Conversely, Dask.dataframe hasn’t bothered to hook up the pandas.read_json
function to Dask.dataframe yet. Surprisingly it never comes up. Both projects
can correctly say that the other project’s solution to what they consider the
standard text-based file format is less-than-awesome. Comparing performance
here either way will likely lead to misguided conclusions.

So when benchmarking data ingestion maybe we look around a bit, see that both
claim to support Parquet well, and use that as the basis for comparison.

Skewed Experience

Whoa, this other project has a lot of configuration parameters! Lets just use
the defaults

Software is often easy to set up, but requires experience set up optimally.
Authors are naturally more adept at setting up their own software than the
software of their competition.

My original (and flawed) solution to this was to “just use the defaults” on
both projects. Given my inability to tune Spark (there are several dozen
parameters) I decided to also not tune Dask and run under default settings. I
figured that this would be a good benchmark not only of the software, but on
choices for sane defaults, which is a good design principle in itself.

However this failed spectacularly because I was making unconscious decisions
like the size of machines that I was using for the experiment, CPU/memory
ratios, etc.. It turns out that Spark’s defaults are optimized for very small
machines (or more likely, small YARN containers) and use only 1GB of memory per
executor by default while Dask is typically run on larger boxes or has the full
use of a single machine in a single shared-memory process. My standard
cluster configurations were biased towards Dask before I even considered
running a benchmark.

Similarly the APIs of software projects are complex and for any given problem
there is often both a fast way and a general-but-slow way. Authors naturally
choose the fast way on their own system but inadvertently choose the general
way that comes up first when reading documentation for the other project. It
often takes months of hands-on experience to understand a project well enough
to definitely say that you’re not doing things in a dumb way.

In both cases here I think the only solution is to collaborate with someone
that primarily uses the other system.

Preference towards strengths

Oh hey, we’re doing really well here. This is great! Lets dive into this a
bit more.

It feels great to see your project doing well. This emotional pleasure
response is powerful. It’s only natural that we pursue that feeling more,
exploring different aspects of it. This can skew our writing as well. We’ll
find that we’ve decided to devote 80% of the text to what originally seemed
like a small set of features, but which now seems like the main point.

It’s important that we define a set of things we’re going to study ahead of
time and then stick to those things. When we run into cases where our project
fails we should take that as an opportunity to raise an issue for future
(though not current) development.

Tuning during experimentation

Oh, I know why this is slow. One sec, let me change something in the code.

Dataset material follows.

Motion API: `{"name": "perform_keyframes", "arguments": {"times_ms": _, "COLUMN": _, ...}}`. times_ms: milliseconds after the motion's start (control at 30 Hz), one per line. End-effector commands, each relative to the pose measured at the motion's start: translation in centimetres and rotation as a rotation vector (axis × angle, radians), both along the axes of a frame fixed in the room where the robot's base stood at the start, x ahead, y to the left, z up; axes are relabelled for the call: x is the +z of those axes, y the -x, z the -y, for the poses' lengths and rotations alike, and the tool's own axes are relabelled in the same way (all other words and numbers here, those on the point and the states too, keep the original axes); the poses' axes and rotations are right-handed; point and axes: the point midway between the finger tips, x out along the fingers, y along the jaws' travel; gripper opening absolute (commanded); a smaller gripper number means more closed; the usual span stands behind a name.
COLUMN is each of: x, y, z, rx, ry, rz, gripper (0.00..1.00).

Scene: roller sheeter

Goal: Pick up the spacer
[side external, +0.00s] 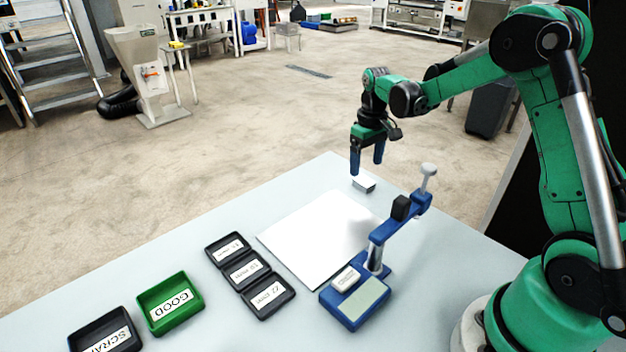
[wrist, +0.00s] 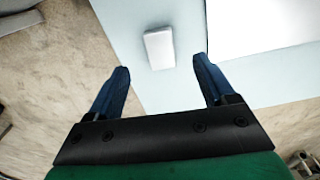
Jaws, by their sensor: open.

I’m doing this right now. Dask dataframe shuffles are generally slower than
Spark dataframe shuffles. On numeric data this used to be around a 2x
difference, now it’s more like a 1.2x difference (at least on my current
problem and machine). Overall this is great, seeing that another project was
beating Dask motivated me to dive in (see dask/distributed
#932)
and this will result in
a better experience for users in the future. As a developer this is also how I
operate. I define a benchmark, profile my code, identify hot-spots, and
optimize. Business as usual.

However as an author of a comparative benchmark this also somewhat dishonest;
I’m not giving the Spark developers the same opportunity to find and fix
similar performance issues in their software before I publish my results. I’m
also giving a biased picture to my readers. I’ve made all of the pieces that
I’m going to show off fast while neglecting the others. Picking benchmarks,
optimizing the project to make them fast, and then publishing those results
gives the incorrect impression that the entire project has been optimized to
that level.

Omission

So, this didn’t go as planned. Lets wait a few months until the next release.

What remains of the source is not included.